### [Recorded information]
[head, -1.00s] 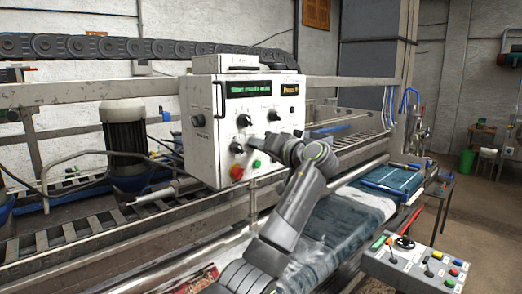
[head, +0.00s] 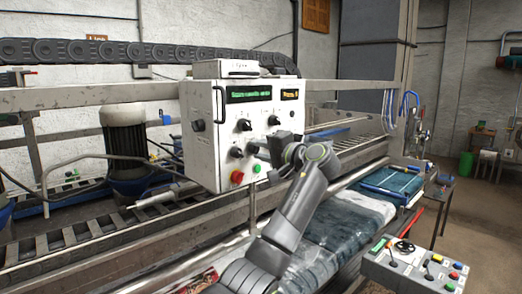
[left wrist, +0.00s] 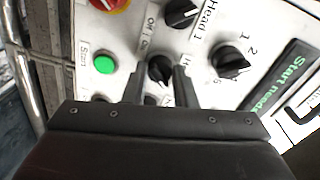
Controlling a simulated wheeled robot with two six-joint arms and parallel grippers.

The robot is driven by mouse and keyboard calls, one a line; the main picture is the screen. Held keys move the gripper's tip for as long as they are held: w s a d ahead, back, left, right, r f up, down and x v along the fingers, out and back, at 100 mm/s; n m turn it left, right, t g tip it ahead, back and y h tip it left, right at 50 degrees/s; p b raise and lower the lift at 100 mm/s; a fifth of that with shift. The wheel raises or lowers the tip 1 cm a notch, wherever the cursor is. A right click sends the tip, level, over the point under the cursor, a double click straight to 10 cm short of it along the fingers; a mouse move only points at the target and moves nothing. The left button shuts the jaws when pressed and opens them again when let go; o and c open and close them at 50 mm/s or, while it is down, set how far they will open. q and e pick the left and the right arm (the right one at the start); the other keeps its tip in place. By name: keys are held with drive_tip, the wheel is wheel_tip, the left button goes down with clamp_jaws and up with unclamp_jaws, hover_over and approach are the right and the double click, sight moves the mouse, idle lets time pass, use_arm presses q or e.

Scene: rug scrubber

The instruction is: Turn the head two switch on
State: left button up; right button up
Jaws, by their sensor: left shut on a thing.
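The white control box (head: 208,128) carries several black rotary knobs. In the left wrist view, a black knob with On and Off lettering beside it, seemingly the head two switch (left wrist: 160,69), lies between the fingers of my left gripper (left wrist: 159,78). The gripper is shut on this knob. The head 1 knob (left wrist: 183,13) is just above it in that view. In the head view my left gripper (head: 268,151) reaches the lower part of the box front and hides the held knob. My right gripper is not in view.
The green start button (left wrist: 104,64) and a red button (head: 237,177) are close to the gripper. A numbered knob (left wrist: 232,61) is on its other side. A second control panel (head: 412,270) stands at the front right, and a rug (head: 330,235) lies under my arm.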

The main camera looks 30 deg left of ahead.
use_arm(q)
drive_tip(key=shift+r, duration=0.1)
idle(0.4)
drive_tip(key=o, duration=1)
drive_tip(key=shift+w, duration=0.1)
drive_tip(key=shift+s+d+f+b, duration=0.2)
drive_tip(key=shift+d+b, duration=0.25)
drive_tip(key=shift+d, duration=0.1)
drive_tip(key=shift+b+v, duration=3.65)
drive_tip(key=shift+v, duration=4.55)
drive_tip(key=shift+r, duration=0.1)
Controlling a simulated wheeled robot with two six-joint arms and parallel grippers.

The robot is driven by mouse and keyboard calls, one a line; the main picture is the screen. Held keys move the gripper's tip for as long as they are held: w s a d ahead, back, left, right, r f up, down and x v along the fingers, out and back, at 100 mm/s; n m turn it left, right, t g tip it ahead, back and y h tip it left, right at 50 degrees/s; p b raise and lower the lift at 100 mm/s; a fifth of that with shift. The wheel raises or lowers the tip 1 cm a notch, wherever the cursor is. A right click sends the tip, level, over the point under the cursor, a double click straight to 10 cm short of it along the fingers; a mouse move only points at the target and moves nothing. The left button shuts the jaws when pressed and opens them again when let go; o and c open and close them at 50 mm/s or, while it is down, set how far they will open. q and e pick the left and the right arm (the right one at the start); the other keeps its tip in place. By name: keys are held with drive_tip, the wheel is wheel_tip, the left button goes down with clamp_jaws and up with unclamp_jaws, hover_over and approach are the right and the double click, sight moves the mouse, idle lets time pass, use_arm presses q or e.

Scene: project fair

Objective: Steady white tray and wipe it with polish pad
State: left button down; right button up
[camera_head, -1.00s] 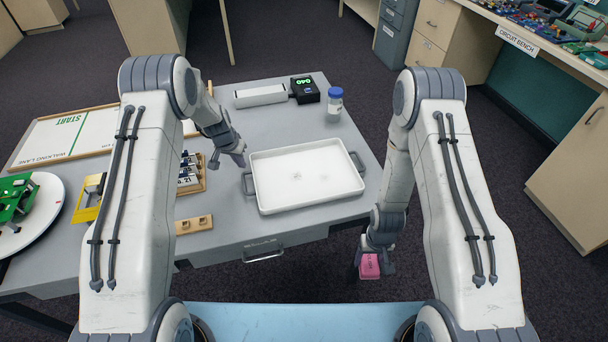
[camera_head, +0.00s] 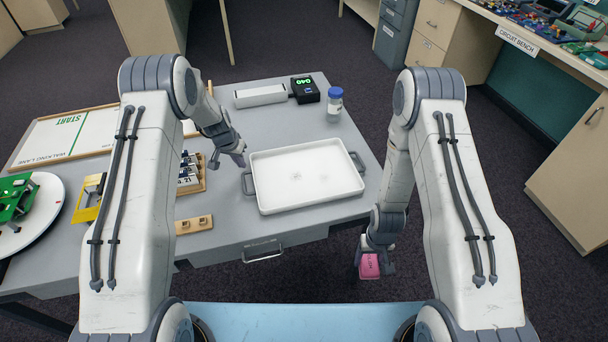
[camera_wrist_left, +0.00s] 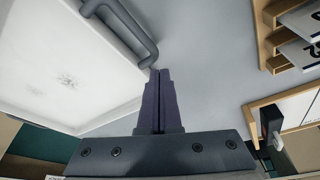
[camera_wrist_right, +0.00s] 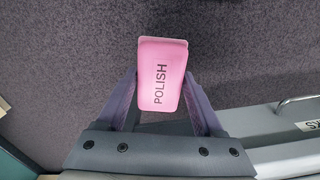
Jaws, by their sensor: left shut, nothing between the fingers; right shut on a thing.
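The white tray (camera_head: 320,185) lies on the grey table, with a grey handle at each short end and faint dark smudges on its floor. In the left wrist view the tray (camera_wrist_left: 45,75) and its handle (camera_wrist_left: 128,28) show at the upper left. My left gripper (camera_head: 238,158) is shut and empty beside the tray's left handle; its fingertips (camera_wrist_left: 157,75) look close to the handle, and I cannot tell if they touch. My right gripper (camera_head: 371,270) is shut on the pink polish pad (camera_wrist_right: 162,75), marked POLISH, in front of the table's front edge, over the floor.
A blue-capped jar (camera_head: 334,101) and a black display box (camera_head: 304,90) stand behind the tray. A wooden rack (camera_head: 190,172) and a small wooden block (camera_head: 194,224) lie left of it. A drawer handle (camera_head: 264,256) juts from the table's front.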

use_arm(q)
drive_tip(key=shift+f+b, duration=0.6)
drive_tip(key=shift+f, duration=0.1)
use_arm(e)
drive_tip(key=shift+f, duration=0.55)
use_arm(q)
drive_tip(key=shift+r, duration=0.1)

### [Required work]
Transcribe the opening line of the listing above, please, and every line after it through the line with "Scene: rug scrubber", word for word, without pictures.

### [Expected answer]
[head, -1.00s] 
[head, +0.00s] 
[left wrist, +0.00s] 
Controlling a simulated wheeled robot with two six-joint arms and parallel grippers.

The robot is driven by mouse and keyboard calls, one a line; the main picture is the screen. Held keys move the gripper's tip for as long as they are held: w s a d ahead, back, left, right, r f up, down and x v along the fingers, out and back, at 100 mm/s; n m turn it left, right, t g tip it ahead, back and y h tip it left, right at 50 degrees/s; p b raise and lower the lift at 100 mm/s; a fifth of that with shift. The wheel raises or lowers the tip 1 cm a notch, wherever the cursor is. A right click sends the tip, level, over the point under the cursor, a double click straight to 10 cm short of it along the fingers; a mouse move only points at the target and moves nothing. The left button shuts the jaws when pressed and opens them again when let go; o and c open and close them at 50 mm/s or, while it is down, set how far they will open. q and e pick the left and the right arm (the right one at the start); the other keeps its tip in place. By name: keys are held with drive_tip, the wheel is wheel_tip, the left button goes down with clamp_jaws and up with unclamp_jaws, hover_over and approach are the right and the double click, sight moves the mouse, idle lets time pass, use_arm presses q or e.

Scene: rug scrubber

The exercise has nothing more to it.